Instructions to follow:
Below is a listing. Gather each line of it that contains "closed".
■ ■ ■ ■
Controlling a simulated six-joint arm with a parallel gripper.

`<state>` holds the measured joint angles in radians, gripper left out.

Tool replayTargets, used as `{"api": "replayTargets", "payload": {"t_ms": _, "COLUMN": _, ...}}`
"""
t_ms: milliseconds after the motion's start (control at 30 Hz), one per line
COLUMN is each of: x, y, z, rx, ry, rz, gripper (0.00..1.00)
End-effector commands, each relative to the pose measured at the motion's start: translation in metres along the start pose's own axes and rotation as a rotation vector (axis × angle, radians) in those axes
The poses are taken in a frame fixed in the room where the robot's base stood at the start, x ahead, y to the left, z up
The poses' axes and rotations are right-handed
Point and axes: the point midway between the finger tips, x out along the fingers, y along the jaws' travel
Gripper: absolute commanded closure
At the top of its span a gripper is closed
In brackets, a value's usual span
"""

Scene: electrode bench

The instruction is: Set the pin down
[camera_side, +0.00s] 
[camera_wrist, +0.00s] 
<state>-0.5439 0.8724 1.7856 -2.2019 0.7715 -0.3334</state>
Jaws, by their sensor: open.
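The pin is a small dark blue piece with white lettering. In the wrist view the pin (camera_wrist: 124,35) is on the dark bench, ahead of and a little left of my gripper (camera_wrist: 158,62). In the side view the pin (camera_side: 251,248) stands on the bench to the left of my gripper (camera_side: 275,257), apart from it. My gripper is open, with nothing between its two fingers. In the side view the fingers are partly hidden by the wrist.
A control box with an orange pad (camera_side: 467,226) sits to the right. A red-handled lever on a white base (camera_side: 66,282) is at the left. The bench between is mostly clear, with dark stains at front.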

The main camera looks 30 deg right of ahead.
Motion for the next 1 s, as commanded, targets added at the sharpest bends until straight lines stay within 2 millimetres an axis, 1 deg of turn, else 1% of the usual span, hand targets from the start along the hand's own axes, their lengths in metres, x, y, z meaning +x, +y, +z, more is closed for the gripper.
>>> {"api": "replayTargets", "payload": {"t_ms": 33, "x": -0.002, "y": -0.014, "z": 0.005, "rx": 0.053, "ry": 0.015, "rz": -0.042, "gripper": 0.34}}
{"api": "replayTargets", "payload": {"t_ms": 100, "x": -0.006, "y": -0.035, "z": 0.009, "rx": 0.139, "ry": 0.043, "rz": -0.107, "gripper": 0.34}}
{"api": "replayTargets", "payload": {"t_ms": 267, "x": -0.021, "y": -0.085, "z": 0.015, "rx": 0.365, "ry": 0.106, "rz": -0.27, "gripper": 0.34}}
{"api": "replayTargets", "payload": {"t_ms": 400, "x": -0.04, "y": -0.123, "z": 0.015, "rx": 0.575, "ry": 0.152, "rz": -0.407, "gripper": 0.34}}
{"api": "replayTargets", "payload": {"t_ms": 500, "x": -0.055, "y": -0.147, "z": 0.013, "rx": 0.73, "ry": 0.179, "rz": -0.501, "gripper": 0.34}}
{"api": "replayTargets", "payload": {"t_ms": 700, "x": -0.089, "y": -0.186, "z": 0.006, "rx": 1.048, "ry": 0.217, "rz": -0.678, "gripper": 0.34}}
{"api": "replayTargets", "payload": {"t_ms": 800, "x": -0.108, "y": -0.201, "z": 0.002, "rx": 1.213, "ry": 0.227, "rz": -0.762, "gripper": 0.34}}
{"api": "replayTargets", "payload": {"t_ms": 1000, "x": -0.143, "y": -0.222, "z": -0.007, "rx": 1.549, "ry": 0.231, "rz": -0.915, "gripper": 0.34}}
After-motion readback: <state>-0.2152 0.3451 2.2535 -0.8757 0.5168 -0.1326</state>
■ ■ ■ ■
Response for this exercise:
At the top of its span a gripper is closed
Motion for the next 1 s, as commanded, targets added at the sharpest bends until straight lines stay within 2 millimetres an axis, 1 deg of turn, else 1% of the usual span, hand targets from the start along the hand's own axes, their lengths in metres, x, y, z meaning +x, +y, +z, more is closed for the gripper.

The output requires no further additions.